How Zhihu Scaled to Trillions of Rows with TiDB: Lessons and Best Practices

Zhihu, China’s largest knowledge‑sharing platform with 220 million users and 30 million questions, stores about 1.3 trillion rows of data in its Moneta service that tracks posts users have read. Monthly data growth reaches roughly 100 billion rows and is projected to hit 3 trillion rows within two years, creating severe challenges for maintaining millisecond‑level query response times.

Our Pain Points

High availability data: The post feed must reliably filter already‑read posts for a smooth user experience.

Massive write volume: Peak periods see over 40 000 writes per second, adding nearly 30 billion new records daily.

Long‑term storage: Currently about 1.3 trillion rows are stored, expected to reach 3 trillion in two years.

High‑throughput queries: During peaks the system processes roughly 30 000 queries per second across 1.2 million posts.

Response time limit: Queries must complete within 90 ms, even for long‑tail cases.

Tolerate false positives: The system can afford occasional over‑filtering of interesting posts.

System Architecture Requirements

High availability to avoid poor user experience when reading the recommendation page.

Outstanding performance to meet high throughput and strict latency.

Easy scalability to support future growth.

Exploration of Prior Architecture

Previously Moneta relied on three key components: a proxy to forward requests, an in‑memory cache to reduce database hits, and a storage layer built on standalone MySQL. MySQL sharding and Master High Availability (MHA) were used, but they introduced several drawbacks:

Application code became complex and hard to maintain.

Changing shard keys was cumbersome.

Upgrading logic impacted availability.

MHA required custom VIP scripts, monitored only the master, lacked read‑load balancing, and introduced security risks.

What Is TiDB?

TiDB is an open‑source NewSQL database that is MySQL‑compatible and provides HTAP (Hybrid Transaction/Analytical Processing) capabilities.
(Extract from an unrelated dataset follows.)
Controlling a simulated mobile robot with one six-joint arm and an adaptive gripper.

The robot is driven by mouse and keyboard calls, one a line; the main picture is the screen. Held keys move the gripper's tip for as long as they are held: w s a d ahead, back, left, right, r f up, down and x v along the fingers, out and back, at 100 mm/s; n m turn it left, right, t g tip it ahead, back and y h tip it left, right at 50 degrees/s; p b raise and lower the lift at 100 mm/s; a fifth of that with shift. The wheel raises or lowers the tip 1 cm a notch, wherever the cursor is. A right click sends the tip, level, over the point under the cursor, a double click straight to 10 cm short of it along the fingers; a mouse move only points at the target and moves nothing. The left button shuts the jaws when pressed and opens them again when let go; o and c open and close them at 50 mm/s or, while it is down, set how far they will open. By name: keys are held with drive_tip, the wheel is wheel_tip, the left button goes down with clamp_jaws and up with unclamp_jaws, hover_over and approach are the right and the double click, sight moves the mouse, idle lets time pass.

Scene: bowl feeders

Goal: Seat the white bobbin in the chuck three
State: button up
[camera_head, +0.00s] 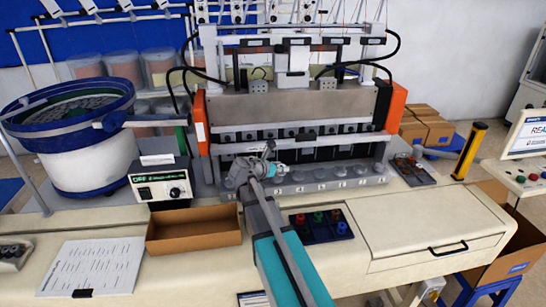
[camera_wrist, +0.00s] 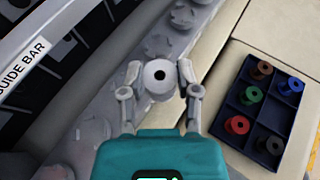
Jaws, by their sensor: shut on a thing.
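My gripper (camera_wrist: 159,80) is shut on the white bobbin (camera_wrist: 160,74) in the wrist view, with one finger on each side. The bobbin's dark centre hole faces the camera. In the head view my gripper (camera_head: 268,165) is over the left part of the grey chuck rail (camera_head: 338,179), which also shows in the wrist view (camera_wrist: 118,90). Several round chucks stand along this rail, one of them (camera_wrist: 183,18) beyond the bobbin. The rail's number labels are too small to read surely, so I cannot tell which chuck is three. The bobbin hides the spot beneath it.
A dark blue tray (camera_head: 341,239) with several coloured bobbins lies in front of the rail, also in the wrist view (camera_wrist: 240,110). The guide bar (camera_wrist: 45,45) runs beside the chucks. An open cardboard box (camera_head: 194,240) and a bowl feeder (camera_head: 80,150) are at left.

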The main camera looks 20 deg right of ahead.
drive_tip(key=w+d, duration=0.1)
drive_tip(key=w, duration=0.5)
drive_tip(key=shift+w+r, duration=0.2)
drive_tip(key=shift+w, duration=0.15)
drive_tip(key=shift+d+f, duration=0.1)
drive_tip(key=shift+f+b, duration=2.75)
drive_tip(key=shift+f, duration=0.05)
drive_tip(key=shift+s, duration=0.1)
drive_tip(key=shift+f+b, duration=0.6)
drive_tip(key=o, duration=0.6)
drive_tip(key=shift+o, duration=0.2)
Its core components are:

TiDB server – a stateless SQL layer that processes queries and interacts with storage.

TiKV – a distributed transactional key‑value store using Raft for strong consistency and high availability.

TiSpark – an Apache Spark plugin for complex OLAP queries.
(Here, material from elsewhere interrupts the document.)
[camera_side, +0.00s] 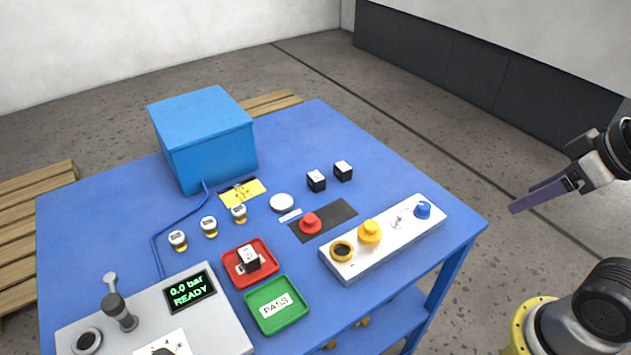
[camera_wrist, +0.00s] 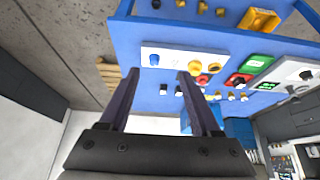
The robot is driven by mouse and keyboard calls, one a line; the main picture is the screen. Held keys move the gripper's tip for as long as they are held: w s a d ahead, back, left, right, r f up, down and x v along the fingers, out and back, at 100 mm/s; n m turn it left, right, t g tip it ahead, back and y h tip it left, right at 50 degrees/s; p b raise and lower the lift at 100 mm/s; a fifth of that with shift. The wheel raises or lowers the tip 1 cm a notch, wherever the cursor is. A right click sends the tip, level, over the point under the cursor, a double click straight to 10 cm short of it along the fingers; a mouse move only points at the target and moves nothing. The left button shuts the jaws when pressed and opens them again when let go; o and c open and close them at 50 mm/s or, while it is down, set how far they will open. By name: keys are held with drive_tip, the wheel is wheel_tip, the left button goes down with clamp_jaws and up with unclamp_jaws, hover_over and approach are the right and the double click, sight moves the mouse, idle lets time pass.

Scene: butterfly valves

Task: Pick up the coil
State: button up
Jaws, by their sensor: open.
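Two small black blocks with white tops, which look like coils, stand upright side by side on the blue table; one is the left block (camera_side: 316,181), the other the right block (camera_side: 343,171). A similar block (camera_side: 249,259) sits in the red tray (camera_side: 231,271). In the wrist view two dark blocks show small and far off, one (camera_wrist: 164,90) between my fingers and one (camera_wrist: 179,91) by the right finger. My gripper (camera_side: 517,207) is open and empty, off the table's right side and well apart from the blocks. Its two purple fingers (camera_wrist: 158,75) show in the wrist view.
A white control panel (camera_side: 381,243) with knobs lies at the table's right edge, between my gripper and the blocks. A blue box (camera_side: 205,135) stands at the back. A green PASS tray (camera_side: 268,322), a grey test console (camera_side: 220,325) and several yellow-based cylinders (camera_side: 209,226) are nearby.

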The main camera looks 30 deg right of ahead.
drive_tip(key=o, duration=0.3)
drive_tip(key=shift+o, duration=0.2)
PD (Placement Driver) – an etcd‑backed metadata service that schedules TiKV.

Additional tools include Ansible deployment scripts, Syncer for MySQL migration, TiDB Binlog for incremental backup, and TiFlash for columnar analytics.
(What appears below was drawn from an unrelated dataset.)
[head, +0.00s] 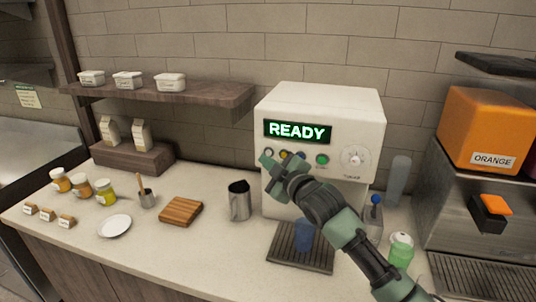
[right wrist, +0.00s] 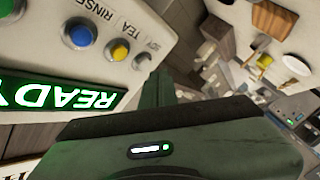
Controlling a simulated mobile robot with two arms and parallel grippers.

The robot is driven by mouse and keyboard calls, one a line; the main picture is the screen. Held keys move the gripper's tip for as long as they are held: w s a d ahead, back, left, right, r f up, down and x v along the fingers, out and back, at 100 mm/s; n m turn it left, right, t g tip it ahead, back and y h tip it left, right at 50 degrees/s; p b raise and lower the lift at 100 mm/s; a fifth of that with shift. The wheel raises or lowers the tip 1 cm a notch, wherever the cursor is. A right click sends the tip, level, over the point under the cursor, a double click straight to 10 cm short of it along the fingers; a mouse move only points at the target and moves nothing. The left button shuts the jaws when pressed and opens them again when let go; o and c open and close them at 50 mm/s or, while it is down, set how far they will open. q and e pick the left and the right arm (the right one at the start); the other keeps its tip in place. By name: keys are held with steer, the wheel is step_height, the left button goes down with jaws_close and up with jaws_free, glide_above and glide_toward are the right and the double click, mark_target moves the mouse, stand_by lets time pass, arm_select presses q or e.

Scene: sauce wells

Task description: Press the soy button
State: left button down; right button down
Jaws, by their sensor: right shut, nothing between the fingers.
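A white machine (head: 370,105) with a lit READY display (head: 297,131) stands against the wall. Its front has a row of buttons. In the right wrist view I see a blue button (right wrist: 79,33) labelled RINSE, a yellow button (right wrist: 117,50) labelled TEA and a grey button (right wrist: 142,61) beside it. My right gripper (head: 268,163) is shut and empty, in front of the left end of the button row. Contact with a button cannot be made out. My left gripper is not in view.
A green button (head: 322,159) and a dial (head: 353,157) are further right on the machine. A blue cup (head: 304,234) stands on the drip tray (head: 290,259) below my arm. A metal pitcher (head: 239,201) stands to the left. An orange dispenser (head: 488,125) is at the right.

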Key TiDB features: horizontal scalability, MySQL‑compatible syntax, distributed strong‑consistent transactions, cloud‑native architecture, HTAP‑enabled ETL, fault tolerance with Raft recovery, and online schema changes.

TiDB in Our Architecture

The revised Moneta architecture consists of three layers:

Top layer: Stateless, scalable client APIs and proxies.

Middle layer: Soft‑state components and a layered Redis cache; these can recover service state from TiDB if a failure occurs.

Bottom layer: A TiDB cluster storing all stateful data, providing self‑healing through Raft replication.

Kubernetes orchestrates the entire system, ensuring global fault monitoring and high availability.

TiDB Performance Metrics

After deploying TiDB in production, the system showed significant improvements:

Peak write throughput: 40 000 rows per second.

Peak query load: 30 000 queries per second across 1.2 million posts.

99th percentile latency ≈ 25 ms; 999th percentile latency ≈ 50 ms.

What We Learned

Faster data import: Using TiDB Data Migration (DM) and TiDB Lightning, 1.1 trillion rows were imported in four days, far faster than the month‑long estimate with MySQL.

Reduced query latency: SQL hints, low‑precision TSO timestamps, and prepared statements helped meet latency targets.

Resource evaluation: TiDB’s Raft protocol requires at least three replicas, meaning more hardware is needed compared to a single‑master MySQL setup.

Expectations for TiDB 3.0

Titan engine: Reduces write amplification for large values, cutting both write and query latency.

Table partitioning: Improves query performance by limiting scans to relevant time‑range partitions.

gRPC batch messages & multi‑threaded Raftstore: Boosts concurrency and reduces network round‑trips.

SQL plan management: Allows binding queries to specific execution plans without modifying SQL text.

TiFlash: Columnar storage engine enabling efficient analytical queries on massive datasets.

Next Steps

TiDB’s MySQL compatibility lets us adopt it with minimal changes. Its horizontal scalability ensures we can continue to grow beyond a trillion records while maintaining low latency. We plan to contribute to the open‑source ecosystem and work closely with PingCAP to further strengthen TiDB.